Mobile payment service providers in the United States should be required to establish programs to mitigate the risk of money laundering. As mobile networks expand through provider partnership agreements, the strategies used to detect the risks of fraud such as identity theft and money laundering will need to be more proactive and sophisticated. Evidence needed by law enforcement agencies to prosecute financial crimes in the future now exists in a digital versus physical state, requiring new methods for detection and monitoring data flows. All service providers, including telecoms, should establish anti-money laundering and KYC programs commensurate with the risk inherent in their mobile financial service offerings.
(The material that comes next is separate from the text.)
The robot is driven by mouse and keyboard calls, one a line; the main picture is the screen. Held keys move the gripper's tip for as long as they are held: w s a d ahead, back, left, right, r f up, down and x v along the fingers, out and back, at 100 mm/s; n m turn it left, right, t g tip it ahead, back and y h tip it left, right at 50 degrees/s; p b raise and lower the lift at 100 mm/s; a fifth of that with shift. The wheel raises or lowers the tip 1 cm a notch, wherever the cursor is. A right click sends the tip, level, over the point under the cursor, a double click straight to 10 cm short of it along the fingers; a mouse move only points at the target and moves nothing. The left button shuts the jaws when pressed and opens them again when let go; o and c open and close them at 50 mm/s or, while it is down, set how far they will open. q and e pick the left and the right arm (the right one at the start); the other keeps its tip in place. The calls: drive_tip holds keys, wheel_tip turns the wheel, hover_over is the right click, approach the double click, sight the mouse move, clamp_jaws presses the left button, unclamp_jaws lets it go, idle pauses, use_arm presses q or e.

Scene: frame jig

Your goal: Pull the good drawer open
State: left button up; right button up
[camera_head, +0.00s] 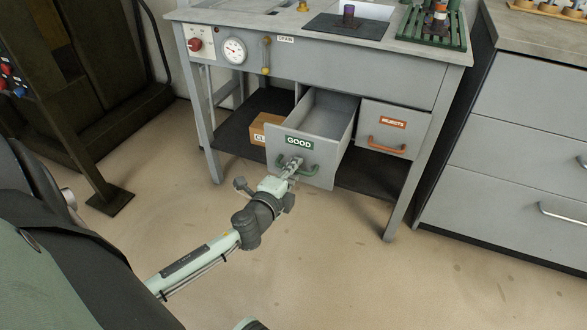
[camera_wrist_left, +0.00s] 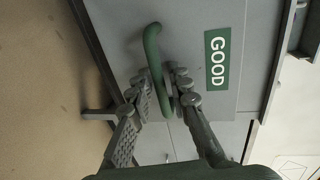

Carriers should impose transaction limits for customer activity and use customer behavior to flag suspicious activity and avoid unauthorized transactions.



Converged regulatory authorities should examine consumer protection risks for potential gaps in regulatory oversight. The applicability of Regulation E protections to stored-value payments should be reexamined in the context of mobile money transfers to prevent consumer confusion in error resolution 27

scenarios. Consumer protection regulation should clearly delineate which service provider is responsible and whom to contact when a transaction is improperly executed. The consumer protections for financial services should be expanded in scope to include nonbank service providers like telecom firms and money transmitters.

As domestic and international mobile money transfer services grow more prevalent, discussions on risk management and payment system integrity will be imperative. Dialogue with all industry stakeholders, including regulators and policymakers, is essential to creating an environment in which payments risk issues are clearly understood. In this way, risk-based regulation that is proportionate with the need to encourage innovation and efficiency in retail payments can be best achieved.